**TASK OBJECTIVE**
Each entry should be quoted word for word, including every mark of punctuation.

**RECORDED DATA**
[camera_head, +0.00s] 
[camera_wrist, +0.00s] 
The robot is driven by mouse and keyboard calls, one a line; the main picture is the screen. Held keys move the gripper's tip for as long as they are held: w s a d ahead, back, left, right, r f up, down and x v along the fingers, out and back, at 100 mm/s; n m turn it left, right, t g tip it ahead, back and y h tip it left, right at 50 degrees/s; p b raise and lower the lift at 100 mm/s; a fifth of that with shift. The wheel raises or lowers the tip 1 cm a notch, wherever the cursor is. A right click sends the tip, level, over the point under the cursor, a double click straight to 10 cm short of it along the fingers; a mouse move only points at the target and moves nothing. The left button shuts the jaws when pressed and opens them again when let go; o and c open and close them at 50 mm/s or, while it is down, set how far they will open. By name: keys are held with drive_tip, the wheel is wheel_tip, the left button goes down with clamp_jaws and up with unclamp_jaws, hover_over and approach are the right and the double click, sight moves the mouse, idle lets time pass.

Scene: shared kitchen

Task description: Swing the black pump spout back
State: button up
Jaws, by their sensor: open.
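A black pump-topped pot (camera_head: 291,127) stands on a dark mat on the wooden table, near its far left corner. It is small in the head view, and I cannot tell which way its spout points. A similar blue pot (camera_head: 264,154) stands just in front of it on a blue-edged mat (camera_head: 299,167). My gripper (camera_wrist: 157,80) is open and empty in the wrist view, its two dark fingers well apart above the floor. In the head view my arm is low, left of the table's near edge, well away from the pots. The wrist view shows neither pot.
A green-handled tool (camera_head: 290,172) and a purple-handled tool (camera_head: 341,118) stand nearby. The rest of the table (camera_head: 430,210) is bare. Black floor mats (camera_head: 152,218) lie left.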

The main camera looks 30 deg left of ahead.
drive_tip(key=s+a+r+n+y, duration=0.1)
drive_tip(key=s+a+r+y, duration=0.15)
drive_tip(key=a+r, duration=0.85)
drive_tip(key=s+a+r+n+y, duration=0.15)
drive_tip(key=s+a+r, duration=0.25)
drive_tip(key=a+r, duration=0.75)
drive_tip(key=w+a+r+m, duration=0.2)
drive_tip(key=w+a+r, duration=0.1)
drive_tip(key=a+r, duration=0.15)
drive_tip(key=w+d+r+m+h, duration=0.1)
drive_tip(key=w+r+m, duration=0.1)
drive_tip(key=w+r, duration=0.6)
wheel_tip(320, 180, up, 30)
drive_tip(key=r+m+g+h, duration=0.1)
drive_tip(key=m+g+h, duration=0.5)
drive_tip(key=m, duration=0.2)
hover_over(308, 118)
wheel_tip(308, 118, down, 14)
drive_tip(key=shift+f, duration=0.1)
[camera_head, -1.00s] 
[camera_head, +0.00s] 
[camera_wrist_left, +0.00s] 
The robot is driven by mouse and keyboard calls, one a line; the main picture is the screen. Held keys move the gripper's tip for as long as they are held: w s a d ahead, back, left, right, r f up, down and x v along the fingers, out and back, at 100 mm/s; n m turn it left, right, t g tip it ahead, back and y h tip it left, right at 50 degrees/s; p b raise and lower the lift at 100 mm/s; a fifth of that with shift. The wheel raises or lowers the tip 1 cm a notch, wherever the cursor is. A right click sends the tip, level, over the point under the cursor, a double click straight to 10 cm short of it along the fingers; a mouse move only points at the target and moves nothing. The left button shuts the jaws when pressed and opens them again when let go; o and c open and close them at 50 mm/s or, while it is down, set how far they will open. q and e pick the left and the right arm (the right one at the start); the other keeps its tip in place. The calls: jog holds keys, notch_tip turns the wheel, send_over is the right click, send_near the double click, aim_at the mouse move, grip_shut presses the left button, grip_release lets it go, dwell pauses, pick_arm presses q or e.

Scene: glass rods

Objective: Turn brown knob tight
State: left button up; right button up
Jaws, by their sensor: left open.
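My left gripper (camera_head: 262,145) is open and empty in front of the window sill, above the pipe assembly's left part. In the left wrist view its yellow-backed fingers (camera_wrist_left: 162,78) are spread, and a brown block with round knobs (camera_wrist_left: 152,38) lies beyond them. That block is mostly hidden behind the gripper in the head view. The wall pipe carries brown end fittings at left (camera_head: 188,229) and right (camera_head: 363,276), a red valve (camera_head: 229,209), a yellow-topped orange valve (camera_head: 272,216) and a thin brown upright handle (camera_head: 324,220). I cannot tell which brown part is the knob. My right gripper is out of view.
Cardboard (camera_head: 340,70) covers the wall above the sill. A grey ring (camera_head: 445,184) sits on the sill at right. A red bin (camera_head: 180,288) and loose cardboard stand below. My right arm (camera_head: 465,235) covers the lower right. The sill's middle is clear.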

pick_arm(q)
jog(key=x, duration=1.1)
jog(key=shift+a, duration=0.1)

**ANSWER TO THE TASK**
[camera_head, +0.00s] 
[camera_wrist, +0.00s] 
The robot is driven by mouse and keyboard calls, one a line; the main picture is the screen. Held keys move the gripper's tip for as long as they are held: w s a d ahead, back, left, right, r f up, down and x v along the fingers, out and back, at 100 mm/s; n m turn it left, right, t g tip it ahead, back and y h tip it left, right at 50 degrees/s; p b raise and lower the lift at 100 mm/s; a fifth of that with shift. The wheel raises or lowers the tip 1 cm a notch, wherever the cursor is. A right click sends the tip, level, over the point under the cursor, a double click straight to 10 cm short of it along the fingers; a mouse move only points at the target and moves nothing. The left button shuts the jaws when pressed and opens them again when let go; o and c open and close them at 50 mm/s or, while it is down, set how far they will open. By name: keys are held with drive_tip, the wheel is wheel_tip, the left button goes down with clamp_jaws and up with unclamp_jaws, hover_over and approach are the right and the double click, sight moves the mouse, idle lets time pass.

Scene: shared kitchen

Task description: Swing the black pump spout back
State: button up
Jaws, by their sensor: open.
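A black pump-topped pot (camera_head: 291,127) stands on a dark mat on the wooden table, near its far left corner. It is small in the head view, and I cannot tell which way its spout points. A similar blue pot (camera_head: 264,154) stands just in front of it on a blue-edged mat (camera_head: 299,167). My gripper (camera_wrist: 157,80) is open and empty in the wrist view, its two dark fingers well apart above the floor. In the head view my arm is low, left of the table's near edge, well away from the pots. The wrist view shows neither pot.
A green-handled tool (camera_head: 290,172) and a purple-handled tool (camera_head: 341,118) stand nearby. The rest of the table (camera_head: 430,210) is bare. Black floor mats (camera_head: 152,218) lie left.

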The main camera looks 30 deg left of ahead.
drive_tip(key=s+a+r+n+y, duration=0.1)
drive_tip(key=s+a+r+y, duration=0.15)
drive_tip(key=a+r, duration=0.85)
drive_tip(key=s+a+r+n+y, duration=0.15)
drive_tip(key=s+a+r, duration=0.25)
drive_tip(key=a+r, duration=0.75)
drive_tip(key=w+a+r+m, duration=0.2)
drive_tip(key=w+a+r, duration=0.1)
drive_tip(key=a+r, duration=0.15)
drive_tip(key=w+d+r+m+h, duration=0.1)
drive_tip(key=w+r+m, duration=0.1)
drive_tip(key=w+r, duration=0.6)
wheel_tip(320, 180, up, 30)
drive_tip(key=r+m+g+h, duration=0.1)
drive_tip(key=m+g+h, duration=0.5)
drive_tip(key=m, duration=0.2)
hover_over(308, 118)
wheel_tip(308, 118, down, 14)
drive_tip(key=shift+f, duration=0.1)
[camera_head, -1.00s] 
[camera_head, +0.00s] 
[camera_wrist_left, +0.00s] 
The robot is driven by mouse and keyboard calls, one a line; the main picture is the screen. Held keys move the gripper's tip for as long as they are held: w s a d ahead, back, left, right, r f up, down and x v along the fingers, out and back, at 100 mm/s; n m turn it left, right, t g tip it ahead, back and y h tip it left, right at 50 degrees/s; p b raise and lower the lift at 100 mm/s; a fifth of that with shift. The wheel raises or lowers the tip 1 cm a notch, wherever the cursor is. A right click sends the tip, level, over the point under the cursor, a double click straight to 10 cm short of it along the fingers; a mouse move only points at the target and moves nothing. The left button shuts the jaws when pressed and opens them again when let go; o and c open and close them at 50 mm/s or, while it is down, set how far they will open. q and e pick the left and the right arm (the right one at the start); the other keeps its tip in place. The calls: jog holds keys, notch_tip turns the wheel, send_over is the right click, send_near the double click, aim_at the mouse move, grip_shut presses the left button, grip_release lets it go, dwell pauses, pick_arm presses q or e.

Scene: glass rods

Objective: Turn brown knob tight
State: left button up; right button up
Jaws, by their sensor: left open.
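My left gripper (camera_head: 262,145) is open and empty in front of the window sill, above the pipe assembly's left part. In the left wrist view its yellow-backed fingers (camera_wrist_left: 162,78) are spread, and a brown block with round knobs (camera_wrist_left: 152,38) lies beyond them. That block is mostly hidden behind the gripper in the head view. The wall pipe carries brown end fittings at left (camera_head: 188,229) and right (camera_head: 363,276), a red valve (camera_head: 229,209), a yellow-topped orange valve (camera_head: 272,216) and a thin brown upright handle (camera_head: 324,220). I cannot tell which brown part is the knob. My right gripper is out of view.
Cardboard (camera_head: 340,70) covers the wall above the sill. A grey ring (camera_head: 445,184) sits on the sill at right. A red bin (camera_head: 180,288) and loose cardboard stand below. My right arm (camera_head: 465,235) covers the lower right. The sill's middle is clear.

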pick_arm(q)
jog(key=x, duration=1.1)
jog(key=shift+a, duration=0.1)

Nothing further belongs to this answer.